The fact is, the system some people are pleased to call "free enterprise" is itself built on a gigantic fraud, and that is the notion that one human being should be entitled (by virtue of God. morals or the Maxim gun) to own and control exclusively things which another human being depends on utterly for survival. That is quite obviously an instant recipe for violence and hatred across the planet, and there really isn't any logic to it. The most apt remark I've heard on this subject was made by none other than Crocodile Dundee: fighting over ownership of land is like fleas fighting over who owns the dog.
Now those who benefit by this delusion might be expected to defend its honour almost to the death, but the rest of us (the other ninety-five per cent) don't have to. The whole thing is in the bag for them if we do. They "own" the food, the water, the coal and oil, the land, the sea and when they find a way to bag up the air they'll "own" that too. All we've got left to bargain away is our labour, and that's a lousy situation to be in. It's like being thrown out of your own house by burglars, and then being made to shine their shoes for permission to come in out of the rain.

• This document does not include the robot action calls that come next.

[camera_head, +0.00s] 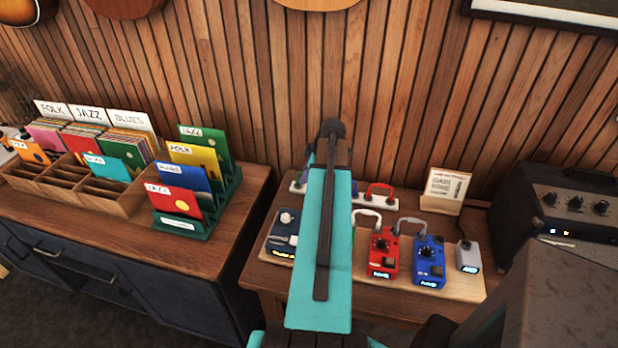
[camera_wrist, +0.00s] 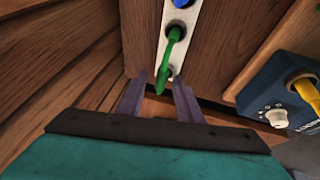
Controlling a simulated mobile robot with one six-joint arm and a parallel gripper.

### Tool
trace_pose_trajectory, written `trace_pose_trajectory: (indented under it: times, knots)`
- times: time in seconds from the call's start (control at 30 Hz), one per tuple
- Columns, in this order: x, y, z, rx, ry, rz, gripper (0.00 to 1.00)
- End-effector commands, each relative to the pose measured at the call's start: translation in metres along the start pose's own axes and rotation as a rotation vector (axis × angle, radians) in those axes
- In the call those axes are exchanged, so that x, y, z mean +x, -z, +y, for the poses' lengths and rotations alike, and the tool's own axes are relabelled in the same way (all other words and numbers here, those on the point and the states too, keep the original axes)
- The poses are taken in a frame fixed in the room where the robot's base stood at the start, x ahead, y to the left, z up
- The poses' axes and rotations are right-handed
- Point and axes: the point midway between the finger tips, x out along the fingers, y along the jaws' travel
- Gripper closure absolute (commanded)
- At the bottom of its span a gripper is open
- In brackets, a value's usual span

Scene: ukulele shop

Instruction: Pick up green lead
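The green lead (camera_wrist: 173,45) shows in the wrist view, lying along a white strip (camera_wrist: 178,15), with a green end at the top and another lower down near my fingertips. My gripper (camera_wrist: 160,82) is open, its two purple-grey fingers apart. The lower green end sits between and just beyond the fingertips; I cannot tell whether they touch it. In the head view my teal arm covers most of this spot. The white strip also shows there (camera_head: 375,202), with a red lead (camera_head: 380,188) to the right of my arm.
A dark blue pedal (camera_wrist: 275,95) with a yellow lead (camera_wrist: 306,90) is close on the right in the wrist view. Red (camera_head: 384,255) and blue (camera_head: 429,262) pedals stand on a wooden board. A sign (camera_head: 445,190) and an amplifier (camera_head: 560,215) are farther right.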

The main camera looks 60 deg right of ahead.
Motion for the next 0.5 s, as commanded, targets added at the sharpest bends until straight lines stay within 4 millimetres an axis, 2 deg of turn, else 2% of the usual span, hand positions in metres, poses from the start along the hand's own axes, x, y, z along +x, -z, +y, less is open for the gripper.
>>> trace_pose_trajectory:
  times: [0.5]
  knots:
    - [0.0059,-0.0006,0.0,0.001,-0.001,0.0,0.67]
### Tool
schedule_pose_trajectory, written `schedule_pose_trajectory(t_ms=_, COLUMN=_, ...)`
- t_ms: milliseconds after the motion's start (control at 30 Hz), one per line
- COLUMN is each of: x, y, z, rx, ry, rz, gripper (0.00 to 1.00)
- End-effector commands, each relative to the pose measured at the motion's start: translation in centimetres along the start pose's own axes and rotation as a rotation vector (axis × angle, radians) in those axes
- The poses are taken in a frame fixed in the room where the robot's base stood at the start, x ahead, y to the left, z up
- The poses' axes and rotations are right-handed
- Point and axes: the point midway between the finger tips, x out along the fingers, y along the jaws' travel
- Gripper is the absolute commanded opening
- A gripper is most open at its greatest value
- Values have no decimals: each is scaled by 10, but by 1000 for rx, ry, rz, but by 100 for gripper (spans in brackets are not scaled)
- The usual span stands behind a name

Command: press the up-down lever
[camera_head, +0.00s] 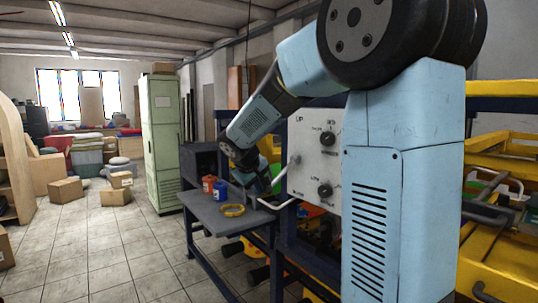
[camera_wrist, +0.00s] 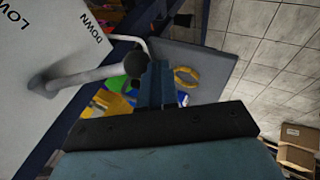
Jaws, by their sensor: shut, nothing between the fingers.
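The control panel (camera_head: 313,160) is a pale upright plate with "UP" lettered at its top left. The up-down lever (camera_head: 293,160) is a grey rod sticking out of the panel's left side. In the wrist view the lever (camera_wrist: 80,77) runs from the panel to a black knob (camera_wrist: 138,62), close to the "DOWN" lettering. My gripper (camera_head: 268,190) is shut and empty, left of the panel and just above the workbench. In the wrist view my gripper (camera_wrist: 160,82) is right beside the knob. I cannot tell whether they touch.
A grey workbench (camera_head: 217,215) holds a red cup (camera_head: 208,184), a blue cup (camera_head: 220,190) and a yellow ring (camera_head: 232,210). A thin white bent rod (camera_head: 278,205) is below the lever. Two dark dials are on the panel. The tiled floor at left is open, with boxes farther back.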

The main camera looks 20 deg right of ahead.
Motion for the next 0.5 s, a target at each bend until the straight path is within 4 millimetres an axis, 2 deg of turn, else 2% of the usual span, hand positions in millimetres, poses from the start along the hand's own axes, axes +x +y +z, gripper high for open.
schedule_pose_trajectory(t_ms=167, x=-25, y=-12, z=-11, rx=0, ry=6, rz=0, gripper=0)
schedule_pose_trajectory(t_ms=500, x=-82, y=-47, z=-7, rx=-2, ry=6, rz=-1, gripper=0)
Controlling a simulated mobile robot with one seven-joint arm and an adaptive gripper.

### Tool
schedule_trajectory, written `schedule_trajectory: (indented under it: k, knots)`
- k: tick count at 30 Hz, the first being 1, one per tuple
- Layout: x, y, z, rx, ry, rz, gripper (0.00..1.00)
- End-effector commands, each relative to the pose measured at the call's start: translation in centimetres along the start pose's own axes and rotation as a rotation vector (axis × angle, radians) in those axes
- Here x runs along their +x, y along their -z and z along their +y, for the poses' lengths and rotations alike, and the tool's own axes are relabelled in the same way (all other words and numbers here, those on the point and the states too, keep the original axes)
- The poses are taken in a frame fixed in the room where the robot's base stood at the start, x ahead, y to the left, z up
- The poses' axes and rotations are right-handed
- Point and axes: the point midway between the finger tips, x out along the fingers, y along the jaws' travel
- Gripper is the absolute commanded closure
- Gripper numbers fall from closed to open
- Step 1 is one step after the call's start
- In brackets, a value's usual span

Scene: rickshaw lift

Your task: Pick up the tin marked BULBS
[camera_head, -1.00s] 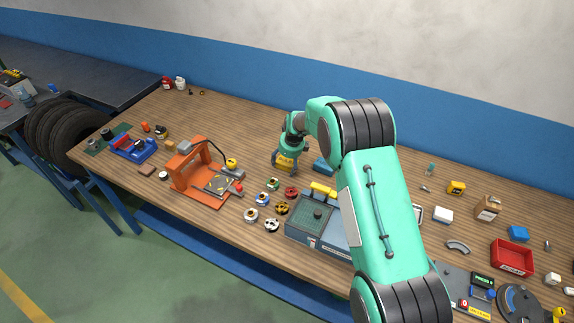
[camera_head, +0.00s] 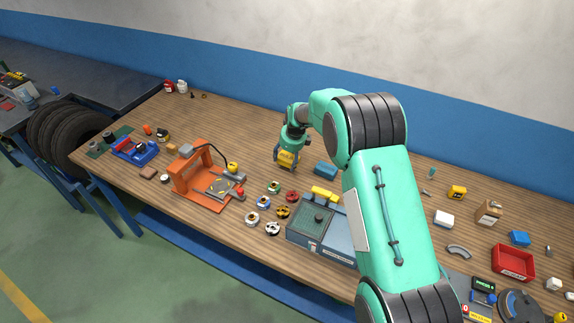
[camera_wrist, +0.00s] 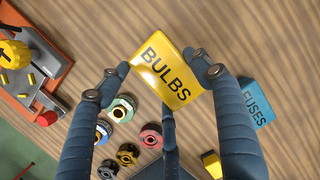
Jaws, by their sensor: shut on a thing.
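The yellow tin marked BULBS (camera_wrist: 166,74) is between the fingers of my gripper (camera_wrist: 152,82) in the wrist view, tilted in the picture with its label facing the camera. My gripper is shut on it, one finger on each side. In the head view the tin (camera_head: 286,158) shows under my gripper (camera_head: 286,150) and seems to be above the bench; the exact gap is hard to tell. A blue tin marked FUSES (camera_wrist: 257,101) is to the right, apart from the held tin; it also shows in the head view (camera_head: 325,169).
An orange press frame (camera_head: 194,180) stands to the left on the wooden bench. Several small coloured spools (camera_head: 273,207) lie in front of my gripper. A grey-blue case (camera_head: 318,235) with a yellow handle is nearer the front edge. The bench behind my gripper is clear.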

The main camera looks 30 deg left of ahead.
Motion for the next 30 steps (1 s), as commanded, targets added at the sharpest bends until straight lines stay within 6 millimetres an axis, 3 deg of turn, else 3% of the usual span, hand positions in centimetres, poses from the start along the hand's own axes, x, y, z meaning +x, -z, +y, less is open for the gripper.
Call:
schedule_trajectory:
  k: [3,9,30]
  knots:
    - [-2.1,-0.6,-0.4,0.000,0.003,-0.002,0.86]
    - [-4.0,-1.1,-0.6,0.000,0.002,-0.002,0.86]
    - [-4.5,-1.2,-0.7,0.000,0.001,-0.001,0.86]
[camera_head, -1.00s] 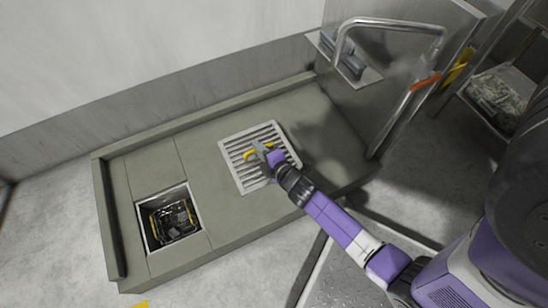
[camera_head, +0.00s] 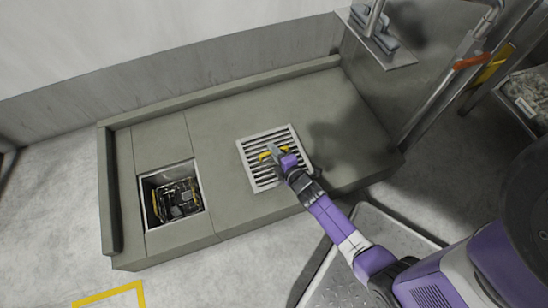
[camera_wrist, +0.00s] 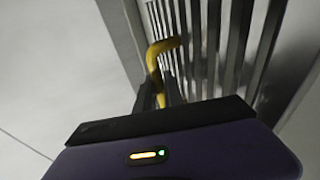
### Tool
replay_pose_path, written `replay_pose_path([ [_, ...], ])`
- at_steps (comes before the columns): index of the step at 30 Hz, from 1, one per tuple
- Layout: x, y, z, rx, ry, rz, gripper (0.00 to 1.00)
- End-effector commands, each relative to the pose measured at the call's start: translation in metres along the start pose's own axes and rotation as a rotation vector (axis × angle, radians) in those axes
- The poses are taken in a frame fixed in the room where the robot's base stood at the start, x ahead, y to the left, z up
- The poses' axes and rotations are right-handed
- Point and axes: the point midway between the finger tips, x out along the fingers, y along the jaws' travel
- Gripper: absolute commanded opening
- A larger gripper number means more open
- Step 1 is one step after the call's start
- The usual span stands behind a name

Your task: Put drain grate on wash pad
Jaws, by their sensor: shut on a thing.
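The drain grate (camera_head: 250,173) is a pale square frame with dark slots and a yellow handle (camera_head: 267,155). In the head view it is over the grey wash pad (camera_head: 215,125), right of the open drain pit (camera_head: 172,195). I cannot tell whether it touches the pad. My gripper (camera_head: 278,153) is at the middle of the grate, shut on the yellow handle. In the wrist view the handle (camera_wrist: 155,62) runs between my fingers, and the grate's slats (camera_wrist: 225,45) fill the upper right. My gripper and wrist hide part of the grate's right side.
The pit holds dark and yellow fittings. A raised kerb (camera_head: 230,90) runs along the pad's back. A metal panel with a shelf (camera_head: 385,50) and a pipe stands at the right. The pad is bare between pit and grate.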

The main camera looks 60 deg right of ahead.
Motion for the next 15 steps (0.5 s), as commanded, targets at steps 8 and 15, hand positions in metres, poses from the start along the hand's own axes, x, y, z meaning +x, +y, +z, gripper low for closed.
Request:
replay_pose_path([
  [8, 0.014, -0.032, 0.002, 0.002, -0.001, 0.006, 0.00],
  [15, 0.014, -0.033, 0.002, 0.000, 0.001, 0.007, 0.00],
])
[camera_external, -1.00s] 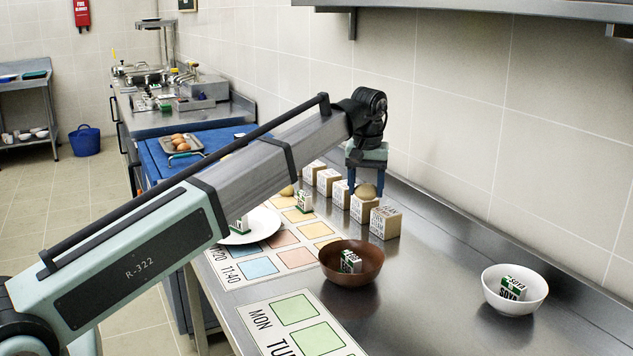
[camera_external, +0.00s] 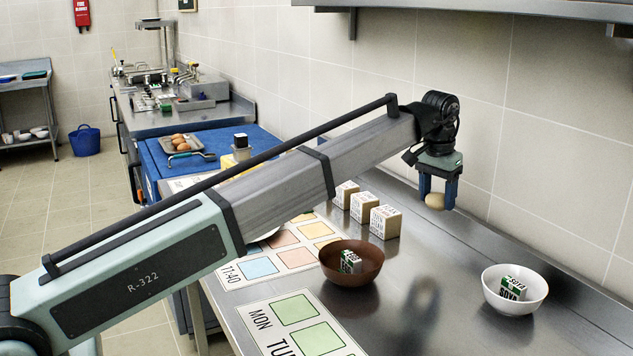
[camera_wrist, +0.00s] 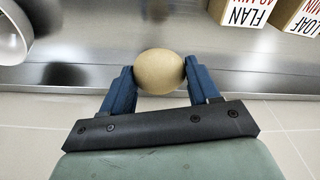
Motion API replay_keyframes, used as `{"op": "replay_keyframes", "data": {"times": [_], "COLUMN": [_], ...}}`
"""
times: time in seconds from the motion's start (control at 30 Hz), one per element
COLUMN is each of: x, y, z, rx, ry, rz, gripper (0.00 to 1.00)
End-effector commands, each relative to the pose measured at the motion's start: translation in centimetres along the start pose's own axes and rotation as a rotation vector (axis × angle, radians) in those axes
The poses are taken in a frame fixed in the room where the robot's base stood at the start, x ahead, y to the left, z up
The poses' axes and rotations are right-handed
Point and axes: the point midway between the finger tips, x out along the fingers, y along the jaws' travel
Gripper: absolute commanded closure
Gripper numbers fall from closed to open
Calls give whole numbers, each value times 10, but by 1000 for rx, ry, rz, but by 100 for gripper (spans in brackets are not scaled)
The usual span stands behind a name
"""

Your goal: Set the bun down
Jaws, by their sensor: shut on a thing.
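The bun (camera_external: 435,201) is a small, round, tan thing held between the two blue fingers of my gripper (camera_external: 437,200). In the wrist view the bun (camera_wrist: 160,71) sits between the fingertips, touched on both sides. My gripper points down and holds the bun in the air above the steel counter (camera_external: 400,300), towards its wall side. A faint reflection of the bun shows on the counter below.
A brown bowl (camera_external: 338,270) and a white bowl (camera_external: 534,303) each hold a small soya carton. Several labelled boxes (camera_external: 385,222) stand in a row left of my gripper. Printed mats (camera_external: 262,318) lie at the front. The counter between the bowls is bare.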

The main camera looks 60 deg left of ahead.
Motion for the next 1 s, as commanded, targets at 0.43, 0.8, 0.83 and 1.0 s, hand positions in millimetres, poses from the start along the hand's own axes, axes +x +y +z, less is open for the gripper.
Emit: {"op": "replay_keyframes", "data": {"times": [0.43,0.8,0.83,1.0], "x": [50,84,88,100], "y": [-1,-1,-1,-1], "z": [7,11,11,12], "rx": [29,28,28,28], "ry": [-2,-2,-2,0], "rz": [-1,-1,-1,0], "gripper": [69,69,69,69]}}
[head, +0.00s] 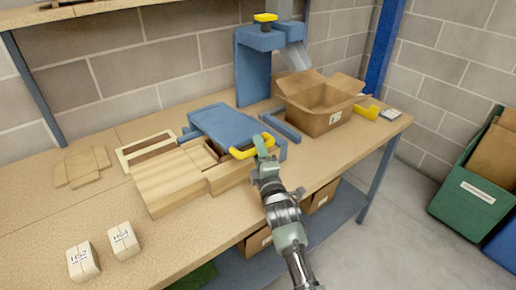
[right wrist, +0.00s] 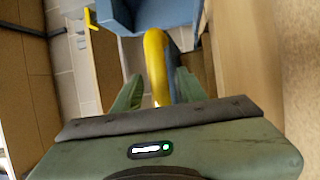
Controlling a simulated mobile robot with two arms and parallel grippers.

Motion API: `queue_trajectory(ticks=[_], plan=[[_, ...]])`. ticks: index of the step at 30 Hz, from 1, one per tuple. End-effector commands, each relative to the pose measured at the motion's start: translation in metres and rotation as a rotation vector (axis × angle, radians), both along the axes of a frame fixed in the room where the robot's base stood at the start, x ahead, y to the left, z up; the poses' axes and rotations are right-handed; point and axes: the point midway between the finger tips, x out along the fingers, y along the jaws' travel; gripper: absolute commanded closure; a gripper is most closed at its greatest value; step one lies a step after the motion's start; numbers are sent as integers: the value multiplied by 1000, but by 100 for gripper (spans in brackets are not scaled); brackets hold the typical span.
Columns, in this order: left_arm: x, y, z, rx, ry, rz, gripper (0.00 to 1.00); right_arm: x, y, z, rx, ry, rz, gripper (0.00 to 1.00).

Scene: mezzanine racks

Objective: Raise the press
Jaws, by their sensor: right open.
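The press is a blue plate (head: 222,124) with a yellow bar handle (head: 243,153) at its front edge, lying low beside wooden pieces on the bench. My right gripper (head: 262,147) is at the right part of this handle. In the right wrist view, the yellow handle (right wrist: 156,60) runs between the two green fingers of my right gripper (right wrist: 157,92), which are apart. Contact with the fingers is not clear. The blue plate (right wrist: 165,13) shows beyond. My left gripper is not in view.
Behind the plate stands a blue upright (head: 252,75) with a yellow top piece. An open cardboard box (head: 318,105) stands right of it. Light wooden blocks (head: 170,180) lie left of the plate. Two small labelled blocks (head: 123,241) stand at the front left.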

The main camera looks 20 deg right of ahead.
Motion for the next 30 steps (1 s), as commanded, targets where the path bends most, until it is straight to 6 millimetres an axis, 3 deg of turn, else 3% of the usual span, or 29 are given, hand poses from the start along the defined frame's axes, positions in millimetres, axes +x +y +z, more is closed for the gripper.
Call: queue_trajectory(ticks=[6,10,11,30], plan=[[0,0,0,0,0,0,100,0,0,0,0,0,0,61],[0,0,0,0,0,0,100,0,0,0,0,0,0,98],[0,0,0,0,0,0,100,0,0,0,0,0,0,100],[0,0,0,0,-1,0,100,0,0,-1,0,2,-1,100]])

One final observation. In all the furore over the discovery that Prime Minister Takeshita and ex-PM Nakasone had been taking six-figure bribes and greasing the opposition parties with money so they wouldn't stir things up for the government, it would have been easy to miss the story of Ihei Aoki, one of Takeshita s aides, who committed suicide over his part in the affair. The Reuter report stated:
  It is almost never the bosses who kill themselves: it is the secretaries and low-ranking officials who choose death before dishonour.
You might say that being a boss means never having to say you're sorry. But it's not a very funny joke, in the circumstances.